Data entries

-=-=-

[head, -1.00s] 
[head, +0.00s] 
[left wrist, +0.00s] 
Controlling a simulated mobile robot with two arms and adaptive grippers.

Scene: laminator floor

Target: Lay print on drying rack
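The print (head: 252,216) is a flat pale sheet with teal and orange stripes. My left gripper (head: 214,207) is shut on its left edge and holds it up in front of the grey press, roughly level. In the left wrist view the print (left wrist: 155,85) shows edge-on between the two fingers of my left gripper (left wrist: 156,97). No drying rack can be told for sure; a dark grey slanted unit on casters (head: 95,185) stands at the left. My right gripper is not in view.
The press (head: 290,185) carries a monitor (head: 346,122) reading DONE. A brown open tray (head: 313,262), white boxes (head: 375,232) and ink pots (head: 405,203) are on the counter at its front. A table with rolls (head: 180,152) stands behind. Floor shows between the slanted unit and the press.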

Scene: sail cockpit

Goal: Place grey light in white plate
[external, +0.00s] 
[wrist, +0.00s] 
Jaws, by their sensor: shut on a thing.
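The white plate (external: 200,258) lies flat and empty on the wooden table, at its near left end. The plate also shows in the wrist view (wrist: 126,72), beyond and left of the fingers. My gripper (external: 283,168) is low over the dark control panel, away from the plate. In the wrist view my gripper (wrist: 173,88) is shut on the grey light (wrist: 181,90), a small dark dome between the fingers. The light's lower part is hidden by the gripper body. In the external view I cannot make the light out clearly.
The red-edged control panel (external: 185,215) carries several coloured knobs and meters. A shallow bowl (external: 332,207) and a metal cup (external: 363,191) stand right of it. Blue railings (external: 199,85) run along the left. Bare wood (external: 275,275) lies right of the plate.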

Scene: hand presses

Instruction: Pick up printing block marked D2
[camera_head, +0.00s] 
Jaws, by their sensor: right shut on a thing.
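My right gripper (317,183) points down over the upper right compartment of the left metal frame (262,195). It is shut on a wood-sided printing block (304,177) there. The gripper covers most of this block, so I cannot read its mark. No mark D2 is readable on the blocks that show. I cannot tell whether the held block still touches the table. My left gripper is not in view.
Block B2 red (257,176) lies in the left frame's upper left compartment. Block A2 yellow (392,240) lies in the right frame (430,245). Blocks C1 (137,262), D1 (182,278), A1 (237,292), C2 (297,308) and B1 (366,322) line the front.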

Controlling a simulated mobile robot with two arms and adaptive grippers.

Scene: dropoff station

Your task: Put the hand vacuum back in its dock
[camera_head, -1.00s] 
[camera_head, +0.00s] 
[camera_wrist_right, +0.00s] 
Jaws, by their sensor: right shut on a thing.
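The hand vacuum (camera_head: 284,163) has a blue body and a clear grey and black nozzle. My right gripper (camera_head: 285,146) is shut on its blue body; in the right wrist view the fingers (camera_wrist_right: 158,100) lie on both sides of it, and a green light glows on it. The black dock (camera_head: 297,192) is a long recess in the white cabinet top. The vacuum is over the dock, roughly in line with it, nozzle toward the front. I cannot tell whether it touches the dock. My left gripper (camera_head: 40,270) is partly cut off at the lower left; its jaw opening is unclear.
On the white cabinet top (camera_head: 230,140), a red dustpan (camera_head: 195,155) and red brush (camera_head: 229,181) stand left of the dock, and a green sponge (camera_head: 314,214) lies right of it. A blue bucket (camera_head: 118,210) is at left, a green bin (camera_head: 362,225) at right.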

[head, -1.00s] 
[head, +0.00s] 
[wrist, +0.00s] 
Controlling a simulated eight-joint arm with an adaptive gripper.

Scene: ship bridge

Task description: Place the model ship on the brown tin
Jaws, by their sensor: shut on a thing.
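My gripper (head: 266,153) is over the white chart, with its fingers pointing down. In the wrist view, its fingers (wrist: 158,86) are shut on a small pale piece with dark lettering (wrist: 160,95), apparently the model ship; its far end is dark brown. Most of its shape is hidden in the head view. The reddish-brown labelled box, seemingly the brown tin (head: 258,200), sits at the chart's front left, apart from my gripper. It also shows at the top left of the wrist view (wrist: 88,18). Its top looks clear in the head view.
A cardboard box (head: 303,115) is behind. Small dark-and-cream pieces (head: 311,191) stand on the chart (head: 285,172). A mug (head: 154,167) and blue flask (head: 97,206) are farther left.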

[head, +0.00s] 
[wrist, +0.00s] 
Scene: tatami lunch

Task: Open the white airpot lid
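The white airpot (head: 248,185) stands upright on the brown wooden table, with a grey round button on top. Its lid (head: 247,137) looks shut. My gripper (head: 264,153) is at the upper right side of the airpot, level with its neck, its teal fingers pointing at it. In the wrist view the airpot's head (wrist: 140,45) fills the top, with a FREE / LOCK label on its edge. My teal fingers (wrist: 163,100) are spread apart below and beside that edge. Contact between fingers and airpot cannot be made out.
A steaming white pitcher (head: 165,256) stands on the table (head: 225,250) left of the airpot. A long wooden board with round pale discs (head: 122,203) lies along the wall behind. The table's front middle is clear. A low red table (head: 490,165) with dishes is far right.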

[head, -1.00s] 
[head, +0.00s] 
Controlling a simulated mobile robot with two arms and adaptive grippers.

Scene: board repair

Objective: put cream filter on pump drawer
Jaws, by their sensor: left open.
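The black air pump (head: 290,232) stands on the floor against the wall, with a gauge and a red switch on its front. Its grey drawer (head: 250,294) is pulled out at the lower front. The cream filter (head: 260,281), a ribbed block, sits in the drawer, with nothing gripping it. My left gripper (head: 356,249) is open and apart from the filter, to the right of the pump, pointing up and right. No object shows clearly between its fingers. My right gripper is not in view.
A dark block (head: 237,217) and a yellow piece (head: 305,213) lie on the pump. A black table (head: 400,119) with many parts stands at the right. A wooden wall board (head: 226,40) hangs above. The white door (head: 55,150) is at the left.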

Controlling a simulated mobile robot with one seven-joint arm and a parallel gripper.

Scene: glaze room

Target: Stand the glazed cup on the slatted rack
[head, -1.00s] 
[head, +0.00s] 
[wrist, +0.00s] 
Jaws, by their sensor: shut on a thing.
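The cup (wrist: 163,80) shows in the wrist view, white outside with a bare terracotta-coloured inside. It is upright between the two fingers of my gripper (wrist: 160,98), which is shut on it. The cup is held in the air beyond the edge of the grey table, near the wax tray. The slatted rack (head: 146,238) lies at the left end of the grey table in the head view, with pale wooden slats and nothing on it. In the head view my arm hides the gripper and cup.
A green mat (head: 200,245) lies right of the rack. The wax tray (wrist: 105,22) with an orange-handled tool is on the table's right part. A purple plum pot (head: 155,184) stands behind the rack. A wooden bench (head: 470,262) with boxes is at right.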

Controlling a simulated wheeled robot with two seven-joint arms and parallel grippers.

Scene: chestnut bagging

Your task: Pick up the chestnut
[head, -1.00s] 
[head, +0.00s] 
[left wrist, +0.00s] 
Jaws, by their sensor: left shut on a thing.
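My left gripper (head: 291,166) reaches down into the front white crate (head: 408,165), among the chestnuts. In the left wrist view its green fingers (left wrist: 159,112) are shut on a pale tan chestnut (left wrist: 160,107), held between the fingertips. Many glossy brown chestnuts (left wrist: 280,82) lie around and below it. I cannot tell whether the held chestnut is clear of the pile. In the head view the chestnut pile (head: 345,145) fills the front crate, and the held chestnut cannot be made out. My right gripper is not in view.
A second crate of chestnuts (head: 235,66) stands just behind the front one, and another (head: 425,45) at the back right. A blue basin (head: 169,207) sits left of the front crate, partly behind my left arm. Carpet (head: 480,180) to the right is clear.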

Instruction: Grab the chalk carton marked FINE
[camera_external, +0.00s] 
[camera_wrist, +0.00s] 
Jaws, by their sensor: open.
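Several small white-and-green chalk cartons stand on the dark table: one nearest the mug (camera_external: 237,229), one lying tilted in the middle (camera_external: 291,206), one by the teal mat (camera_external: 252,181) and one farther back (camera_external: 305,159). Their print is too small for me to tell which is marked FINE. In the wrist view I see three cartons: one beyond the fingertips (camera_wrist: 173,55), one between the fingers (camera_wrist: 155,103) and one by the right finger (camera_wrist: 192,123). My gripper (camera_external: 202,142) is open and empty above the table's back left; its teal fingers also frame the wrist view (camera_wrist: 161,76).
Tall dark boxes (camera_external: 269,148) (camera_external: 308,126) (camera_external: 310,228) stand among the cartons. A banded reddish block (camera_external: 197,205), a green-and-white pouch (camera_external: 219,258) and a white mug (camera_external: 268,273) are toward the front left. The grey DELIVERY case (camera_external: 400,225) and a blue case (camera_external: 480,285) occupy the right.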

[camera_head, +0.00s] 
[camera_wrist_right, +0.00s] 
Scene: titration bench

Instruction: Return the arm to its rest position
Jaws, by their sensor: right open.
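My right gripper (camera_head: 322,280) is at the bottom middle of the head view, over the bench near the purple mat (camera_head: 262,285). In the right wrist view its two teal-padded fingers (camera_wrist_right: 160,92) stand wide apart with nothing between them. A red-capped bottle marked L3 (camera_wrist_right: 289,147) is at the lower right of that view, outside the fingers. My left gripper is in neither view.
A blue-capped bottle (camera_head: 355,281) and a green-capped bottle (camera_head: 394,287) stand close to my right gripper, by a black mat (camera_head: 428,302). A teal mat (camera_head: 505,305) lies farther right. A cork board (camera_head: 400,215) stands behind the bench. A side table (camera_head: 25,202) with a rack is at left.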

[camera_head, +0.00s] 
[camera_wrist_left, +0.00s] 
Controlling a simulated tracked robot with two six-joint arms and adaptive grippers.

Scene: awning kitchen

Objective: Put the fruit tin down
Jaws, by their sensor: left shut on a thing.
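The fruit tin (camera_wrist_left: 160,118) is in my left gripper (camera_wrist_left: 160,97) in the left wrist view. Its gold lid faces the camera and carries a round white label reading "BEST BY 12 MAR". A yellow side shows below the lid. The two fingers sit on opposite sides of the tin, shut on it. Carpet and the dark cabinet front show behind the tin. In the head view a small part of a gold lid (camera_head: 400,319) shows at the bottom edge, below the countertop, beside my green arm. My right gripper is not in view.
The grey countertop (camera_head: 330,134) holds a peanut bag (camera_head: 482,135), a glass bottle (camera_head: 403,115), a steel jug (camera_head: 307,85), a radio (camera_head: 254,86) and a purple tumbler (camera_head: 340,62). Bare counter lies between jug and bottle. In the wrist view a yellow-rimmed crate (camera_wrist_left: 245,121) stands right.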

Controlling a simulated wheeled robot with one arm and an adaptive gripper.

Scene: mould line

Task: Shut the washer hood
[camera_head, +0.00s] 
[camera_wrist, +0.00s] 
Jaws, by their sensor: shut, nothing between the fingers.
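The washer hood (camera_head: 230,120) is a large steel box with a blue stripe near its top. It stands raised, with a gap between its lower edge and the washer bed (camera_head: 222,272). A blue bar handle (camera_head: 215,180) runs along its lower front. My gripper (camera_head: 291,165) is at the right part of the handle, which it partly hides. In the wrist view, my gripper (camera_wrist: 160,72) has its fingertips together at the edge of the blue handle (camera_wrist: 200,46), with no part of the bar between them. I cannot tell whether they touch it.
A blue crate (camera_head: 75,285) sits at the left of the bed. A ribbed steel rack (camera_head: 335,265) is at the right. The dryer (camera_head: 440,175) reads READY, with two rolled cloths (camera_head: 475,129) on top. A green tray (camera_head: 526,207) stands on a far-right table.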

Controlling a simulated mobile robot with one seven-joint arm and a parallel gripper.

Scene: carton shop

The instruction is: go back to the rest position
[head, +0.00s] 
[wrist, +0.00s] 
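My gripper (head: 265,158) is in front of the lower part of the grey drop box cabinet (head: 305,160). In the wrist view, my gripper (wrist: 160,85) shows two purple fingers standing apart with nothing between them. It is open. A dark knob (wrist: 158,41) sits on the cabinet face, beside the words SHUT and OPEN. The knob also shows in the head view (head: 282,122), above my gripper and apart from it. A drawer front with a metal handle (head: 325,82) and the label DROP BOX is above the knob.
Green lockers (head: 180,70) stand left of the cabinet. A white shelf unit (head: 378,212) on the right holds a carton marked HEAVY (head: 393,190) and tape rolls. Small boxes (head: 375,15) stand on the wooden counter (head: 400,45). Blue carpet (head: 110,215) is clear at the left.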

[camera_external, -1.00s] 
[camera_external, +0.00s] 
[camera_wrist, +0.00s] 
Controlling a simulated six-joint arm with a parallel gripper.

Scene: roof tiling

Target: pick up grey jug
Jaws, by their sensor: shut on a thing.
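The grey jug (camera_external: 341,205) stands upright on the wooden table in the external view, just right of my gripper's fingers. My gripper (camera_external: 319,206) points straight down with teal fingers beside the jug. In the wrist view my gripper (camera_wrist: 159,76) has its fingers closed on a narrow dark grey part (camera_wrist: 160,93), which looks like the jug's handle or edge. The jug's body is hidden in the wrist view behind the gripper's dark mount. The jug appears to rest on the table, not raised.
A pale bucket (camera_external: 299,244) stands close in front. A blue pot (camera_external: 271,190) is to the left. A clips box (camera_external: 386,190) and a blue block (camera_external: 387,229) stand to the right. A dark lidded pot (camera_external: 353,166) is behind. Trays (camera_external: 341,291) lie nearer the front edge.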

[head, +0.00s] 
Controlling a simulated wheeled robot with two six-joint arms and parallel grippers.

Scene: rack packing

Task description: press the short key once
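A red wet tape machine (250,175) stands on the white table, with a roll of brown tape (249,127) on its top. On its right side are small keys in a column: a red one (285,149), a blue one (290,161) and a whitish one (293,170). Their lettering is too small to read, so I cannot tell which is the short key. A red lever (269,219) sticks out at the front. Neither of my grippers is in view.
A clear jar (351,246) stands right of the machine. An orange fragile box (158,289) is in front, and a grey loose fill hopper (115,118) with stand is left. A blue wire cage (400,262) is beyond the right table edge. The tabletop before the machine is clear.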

-=-=-

→ **What to work on**
Check every line of the data above for the string "position", and copy those that have it.

→ **Written response**
Instruction: Return the arm to its rest position
The instruction is: go back to the rest position

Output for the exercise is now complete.